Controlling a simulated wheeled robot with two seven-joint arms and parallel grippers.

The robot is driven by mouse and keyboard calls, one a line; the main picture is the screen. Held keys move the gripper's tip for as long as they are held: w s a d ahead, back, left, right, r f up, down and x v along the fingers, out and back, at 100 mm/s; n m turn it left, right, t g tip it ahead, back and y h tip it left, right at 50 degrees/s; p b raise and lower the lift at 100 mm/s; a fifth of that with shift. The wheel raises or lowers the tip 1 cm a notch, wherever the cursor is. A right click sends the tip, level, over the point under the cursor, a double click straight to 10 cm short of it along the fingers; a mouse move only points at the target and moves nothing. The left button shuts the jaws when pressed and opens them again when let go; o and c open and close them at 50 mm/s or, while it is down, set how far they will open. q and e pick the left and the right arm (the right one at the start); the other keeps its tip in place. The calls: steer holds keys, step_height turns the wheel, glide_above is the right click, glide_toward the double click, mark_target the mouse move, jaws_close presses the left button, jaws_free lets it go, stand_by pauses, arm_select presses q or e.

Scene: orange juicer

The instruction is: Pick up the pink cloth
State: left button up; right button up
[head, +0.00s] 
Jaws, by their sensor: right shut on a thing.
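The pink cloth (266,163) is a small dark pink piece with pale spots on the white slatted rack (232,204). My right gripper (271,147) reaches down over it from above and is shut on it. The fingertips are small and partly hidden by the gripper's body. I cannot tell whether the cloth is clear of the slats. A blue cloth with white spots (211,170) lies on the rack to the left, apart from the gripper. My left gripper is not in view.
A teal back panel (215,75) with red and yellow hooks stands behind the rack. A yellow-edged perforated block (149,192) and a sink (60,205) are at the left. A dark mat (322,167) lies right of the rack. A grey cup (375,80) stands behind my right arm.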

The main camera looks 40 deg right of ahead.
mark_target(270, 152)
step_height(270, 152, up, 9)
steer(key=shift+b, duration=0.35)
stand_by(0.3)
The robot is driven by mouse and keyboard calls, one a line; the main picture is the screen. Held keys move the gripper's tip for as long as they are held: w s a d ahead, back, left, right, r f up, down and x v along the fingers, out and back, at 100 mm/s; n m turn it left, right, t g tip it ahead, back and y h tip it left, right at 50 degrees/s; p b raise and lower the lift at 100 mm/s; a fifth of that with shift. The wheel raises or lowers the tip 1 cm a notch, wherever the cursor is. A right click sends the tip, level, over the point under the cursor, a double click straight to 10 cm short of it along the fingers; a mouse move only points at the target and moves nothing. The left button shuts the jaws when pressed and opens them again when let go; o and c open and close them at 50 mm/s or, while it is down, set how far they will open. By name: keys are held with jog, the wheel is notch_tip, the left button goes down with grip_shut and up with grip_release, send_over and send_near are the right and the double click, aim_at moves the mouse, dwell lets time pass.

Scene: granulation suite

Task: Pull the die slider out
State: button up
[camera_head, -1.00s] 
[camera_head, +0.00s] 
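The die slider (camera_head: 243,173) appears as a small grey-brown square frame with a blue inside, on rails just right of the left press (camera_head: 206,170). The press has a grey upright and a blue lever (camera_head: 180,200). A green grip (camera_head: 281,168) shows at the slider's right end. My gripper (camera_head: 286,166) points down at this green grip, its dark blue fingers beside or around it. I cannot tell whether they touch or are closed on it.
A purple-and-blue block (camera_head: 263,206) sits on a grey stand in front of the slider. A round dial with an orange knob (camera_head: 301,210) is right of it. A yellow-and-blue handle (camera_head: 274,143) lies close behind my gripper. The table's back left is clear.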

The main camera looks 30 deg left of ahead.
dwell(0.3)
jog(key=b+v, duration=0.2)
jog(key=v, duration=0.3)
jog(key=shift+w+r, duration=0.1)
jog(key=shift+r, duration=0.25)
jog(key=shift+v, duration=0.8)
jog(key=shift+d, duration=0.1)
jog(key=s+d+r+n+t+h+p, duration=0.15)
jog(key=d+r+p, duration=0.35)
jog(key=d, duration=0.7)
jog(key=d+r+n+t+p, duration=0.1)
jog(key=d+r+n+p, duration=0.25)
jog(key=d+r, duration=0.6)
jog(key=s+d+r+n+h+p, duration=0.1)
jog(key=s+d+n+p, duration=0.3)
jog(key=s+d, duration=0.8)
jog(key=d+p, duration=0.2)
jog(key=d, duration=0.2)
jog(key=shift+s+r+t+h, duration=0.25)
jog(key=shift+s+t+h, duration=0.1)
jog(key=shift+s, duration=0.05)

========================

The entries above must be returned in full, exactly as shown.

Controlling a simulated wheeled robot with two seven-joint arms and parallel grippers.

The robot is driven by mouse and keyboard calls, one a line; the main picture is the screen. Held keys move the gripper's tip for as long as they are held: w s a d ahead, back, left, right, r f up, down and x v along the fingers, out and back, at 100 mm/s; n m turn it left, right, t g tip it ahead, back and y h tip it left, right at 50 degrees/s; p b raise and lower the lift at 100 mm/s; a fifth of that with shift. The wheel raises or lowers the tip 1 cm a notch, wherever the cursor is. A right click sends the tip, level, over the point under the cursor, a double click straight to 10 cm short of it along the fingers; a mouse move only points at the target and moves nothing. The left button shuts the jaws when pressed and opens them again when let go; o and c open and close them at 50 mm/s or, while it is down, set how far they will open. q and e pick the left and the right arm (the right one at the start); the other keeps its tip in place. The calls: steer holds keys, step_height turns the wheel, glide_above is the right click, glide_toward the double click, mark_target the mouse move, jaws_close presses the left button, jaws_free lets it go, stand_by pauses, arm_select presses q or e.

Scene: orange juicer

The instruction is: Pick up the pink cloth
State: left button up; right button up
[head, +0.00s] 
Jaws, by their sensor: right shut on a thing.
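The pink cloth (266,163) is a small dark pink piece with pale spots on the white slatted rack (232,204). My right gripper (271,147) reaches down over it from above and is shut on it. The fingertips are small and partly hidden by the gripper's body. I cannot tell whether the cloth is clear of the slats. A blue cloth with white spots (211,170) lies on the rack to the left, apart from the gripper. My left gripper is not in view.
A teal back panel (215,75) with red and yellow hooks stands behind the rack. A yellow-edged perforated block (149,192) and a sink (60,205) are at the left. A dark mat (322,167) lies right of the rack. A grey cup (375,80) stands behind my right arm.

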The main camera looks 40 deg right of ahead.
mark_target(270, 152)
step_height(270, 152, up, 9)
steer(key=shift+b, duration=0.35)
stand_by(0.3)
The robot is driven by mouse and keyboard calls, one a line; the main picture is the screen. Held keys move the gripper's tip for as long as they are held: w s a d ahead, back, left, right, r f up, down and x v along the fingers, out and back, at 100 mm/s; n m turn it left, right, t g tip it ahead, back and y h tip it left, right at 50 degrees/s; p b raise and lower the lift at 100 mm/s; a fifth of that with shift. The wheel raises or lowers the tip 1 cm a notch, wherever the cursor is. A right click sends the tip, level, over the point under the cursor, a double click straight to 10 cm short of it along the fingers; a mouse move only points at the target and moves nothing. The left button shuts the jaws when pressed and opens them again when let go; o and c open and close them at 50 mm/s or, while it is down, set how far they will open. By name: keys are held with jog, the wheel is notch_tip, the left button goes down with grip_shut and up with grip_release, send_over and send_near are the right and the double click, aim_at moves the mouse, dwell lets time pass.

Scene: granulation suite

Task: Pull the die slider out
State: button up
[camera_head, -1.00s] 
[camera_head, +0.00s] 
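The die slider (camera_head: 243,173) appears as a small grey-brown square frame with a blue inside, on rails just right of the left press (camera_head: 206,170). The press has a grey upright and a blue lever (camera_head: 180,200). A green grip (camera_head: 281,168) shows at the slider's right end. My gripper (camera_head: 286,166) points down at this green grip, its dark blue fingers beside or around it. I cannot tell whether they touch or are closed on it.
A purple-and-blue block (camera_head: 263,206) sits on a grey stand in front of the slider. A round dial with an orange knob (camera_head: 301,210) is right of it. A yellow-and-blue handle (camera_head: 274,143) lies close behind my gripper. The table's back left is clear.

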The main camera looks 30 deg left of ahead.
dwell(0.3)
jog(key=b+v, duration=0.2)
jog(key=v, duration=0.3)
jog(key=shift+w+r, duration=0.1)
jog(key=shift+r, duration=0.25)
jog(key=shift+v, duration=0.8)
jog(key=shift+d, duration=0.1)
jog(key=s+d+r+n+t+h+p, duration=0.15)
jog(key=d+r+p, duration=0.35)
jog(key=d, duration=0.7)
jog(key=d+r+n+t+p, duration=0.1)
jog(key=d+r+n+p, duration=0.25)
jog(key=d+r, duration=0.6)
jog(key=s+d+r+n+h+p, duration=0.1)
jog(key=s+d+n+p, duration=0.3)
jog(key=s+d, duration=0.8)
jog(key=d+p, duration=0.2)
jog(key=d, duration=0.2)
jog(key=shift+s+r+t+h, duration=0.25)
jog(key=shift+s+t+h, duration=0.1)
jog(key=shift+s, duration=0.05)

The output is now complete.